Monday, November 09, 2009

Seasonality....

Anonyman asks, do you understand this econ adjustment thingy? maybe you can explain it on yer blog...

He is referring to this article in the NYTimes...

Why, yes, yes I can. Suppose I go outside here in North Carolina on a day in January, and it's 65 degrees and sunny. I might say to the LMM, "Gosh, it's warm! This is the warmest day I can remember."

Now, suppose I go outside on a day in August. It's 68 degrees and sunny. I might tell the LMM, "Gosh, it's so cool today. This the coolest day I can remember!"

Why would I call a 65 degree day "warm" and a 68 degree day "cool"? It's obvious, almost silly: 65 degrees is a warm day in winter, and 68 degrees is cool day in summer.

But, in some absolute sense, 68 is warmer than 65. Yet was not the knight foresworn! (From "As You Like It," see below). Because the 65 is unusual warm direction compared to the mean temp in January, while 68 is unusual in the cool direction compared to the mean temp is August.

The point being that seasonality adjustments (to over-simplify) are calculated as deviations from the (monthly, seasonal, whatever) mean. In fact, the actual data are "adjusted" to ensure universal comparability, after taking seasonality out of the numbers. What THAT means is that you can get apparent gibberish like the lead 'graf in the Times article:

The economic reactions over the weekend to Friday’s employment report all started from the assumption that things grew much worse in October. The unemployment rate leaped to 10.2 percent from 9.8 percent. Another 190,000 jobs vanished. Actually, none of that happened.

In reality, the government report says unemployment rates remained steady at 9.5 percent. And the number of jobs actually rose, by 80,000. And the number of jobs for college-educated Americans rose more than in any month in the last six years....

So why is this the first time you’ve seen those better-looking numbers? It is because the government adjusted them before they were released. The adjustments are for seasonality. For some reason, October is the month with the largest seasonal adjustment down in jobs. So the increase in the unemployment rate does not reflect people actually losing jobs. It reflects the belief that seasonal factors should have added more jobs than they did.

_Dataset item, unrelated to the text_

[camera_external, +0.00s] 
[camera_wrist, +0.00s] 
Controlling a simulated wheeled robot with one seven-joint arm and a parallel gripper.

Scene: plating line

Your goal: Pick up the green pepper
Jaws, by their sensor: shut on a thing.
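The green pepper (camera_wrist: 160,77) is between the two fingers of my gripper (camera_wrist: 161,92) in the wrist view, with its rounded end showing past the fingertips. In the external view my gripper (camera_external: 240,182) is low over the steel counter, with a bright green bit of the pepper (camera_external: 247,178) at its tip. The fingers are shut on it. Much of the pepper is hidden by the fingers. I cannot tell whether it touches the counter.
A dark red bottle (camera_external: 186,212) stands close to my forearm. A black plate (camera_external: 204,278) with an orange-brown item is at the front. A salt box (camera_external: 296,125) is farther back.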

One more shot at explanation: suppose the high temp in NC for each day in January stuck at 56 degrees. And suppose it stayed at 56 degrees for the daily high all through the summer. Would you say that the climate stayed the same? No, you would say that the climate cooled, dramatically, because you mentally "seasonally adjust" the numbers for ...well...seasons. Same with economics: what seems like good news in October is not good news because it takes great news in October to be good.

Finally, for the explanation of the Shakespeare reference:

AS YOU LIKE IT, Act I, Sc. II

TOUCHSTONE: Of a certain knight that swore by his honour they
were good pancakes and swore by his honour the
mustard was naught: now I'll stand to it, the
pancakes were naught and the mustard was good, and
yet was not the knight forsworn.

CELIA: How prove you that, in the great heap of your
knowledge?

ROSALIND: Ay, marry, now unmuzzle your wisdom.

TOUCHSTONE: Stand you both forth now: stroke your chins, and
swear by your beards that I am a knave.

CELIA: By our beards, if we had them, thou art.

TOUCHSTONE: By my knavery, if I had it, then I were; but if you
swear by that that is not, you are not forsworn: no
more was this knight swearing by his honour, for he
never had any; or if he had, he had sworn it away
before ever he saw those pancakes or that mustard.


So, maybe the answer is that the economists swear by their honor, though they never had any, and that's why seasonality makes sense!

2 comments:

Tom said...

Thank you for the lesson, Dear Mungowitz. Your expository skills delight me.